A Symmetric Keyring Encryption Scheme for Biometric Cryptosystems

In this paper, we propose a novel biometric cryptosystem for vectorial biometrics named symmetric keyring encryption (SKE) inspired by Rivest's keyring model (2016). Unlike conventional biometric secret-binding primitives, such as fuzzy commitment and fuzzy vault, the proposed scheme reframes the biometric secret-binding problem as a fuzzy symmetric encryption problem with a notion called resilient vector pair. In this study, the pair resembles the encryption-decryption key pair in symmetric key cryptosystems. This notion is realized using the index of maximum hashed vectors - a special instance of the ranking-based locality-sensitive hashing function.
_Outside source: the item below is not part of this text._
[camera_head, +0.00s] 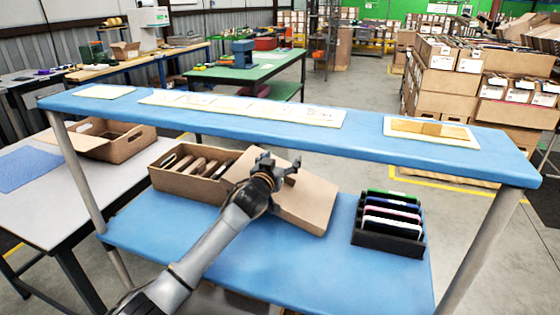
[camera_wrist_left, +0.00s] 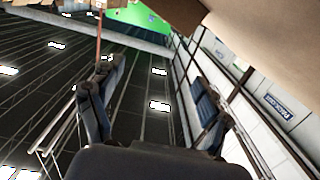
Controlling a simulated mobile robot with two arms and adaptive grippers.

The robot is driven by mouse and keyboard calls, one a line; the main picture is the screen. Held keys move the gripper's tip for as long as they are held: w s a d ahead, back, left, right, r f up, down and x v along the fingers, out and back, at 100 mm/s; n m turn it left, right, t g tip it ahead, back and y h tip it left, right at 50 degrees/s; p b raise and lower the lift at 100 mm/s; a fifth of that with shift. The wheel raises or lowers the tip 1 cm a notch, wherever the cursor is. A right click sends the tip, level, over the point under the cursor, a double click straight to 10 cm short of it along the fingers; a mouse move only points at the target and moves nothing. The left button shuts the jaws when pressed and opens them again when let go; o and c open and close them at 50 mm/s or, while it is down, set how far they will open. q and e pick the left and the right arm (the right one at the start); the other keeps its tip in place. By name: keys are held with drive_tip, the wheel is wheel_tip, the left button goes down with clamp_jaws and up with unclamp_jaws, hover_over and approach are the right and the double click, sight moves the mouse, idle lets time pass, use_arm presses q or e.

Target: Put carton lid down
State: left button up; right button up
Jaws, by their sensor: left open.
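An open brown carton (camera_head: 190,184) stands on the lower blue shelf, with several upright brown slabs in it. A brown cardboard lid (camera_head: 310,204) is at its right side, tilted; whether it is joined to the carton is hidden behind my arm. My left gripper (camera_head: 281,164) is open and empty in front of the lid's upper left part in the head view. In the left wrist view the fingers of the gripper (camera_wrist_left: 155,95) are spread, with nothing between them. Cardboard (camera_wrist_left: 275,35) fills the upper right corner there, beside the right finger. My right gripper is not in view.
A black rack (camera_head: 385,240) with several upright thin items stands on the lower shelf (camera_head: 245,255), right of the lid. The upper blue shelf (camera_head: 365,135) runs above, carrying flat sheets. Another open carton (camera_head: 122,147) sits on the left table.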

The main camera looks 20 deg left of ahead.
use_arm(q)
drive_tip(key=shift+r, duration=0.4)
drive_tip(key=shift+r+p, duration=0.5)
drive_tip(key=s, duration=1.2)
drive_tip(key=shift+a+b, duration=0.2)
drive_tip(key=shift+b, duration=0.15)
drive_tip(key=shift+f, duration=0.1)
With a simple filtering mechanism and [m,k] Shamir's secret-sharing scheme, we show that SKE, both in theoretical and empirical evaluation, can retrieve the exact secret with overwhelming probability for a genuine input yet negligible probability for an imposter input. Though SKE can be applied to any vectorial biometrics, we adopt the fingerprint vector as a case of study in this work. The experiments have been performed under several subsets of FVC 2002, 2004, and 2006 datasets. We formalize and analyze the threat model of SKE that encloses several major security attacks.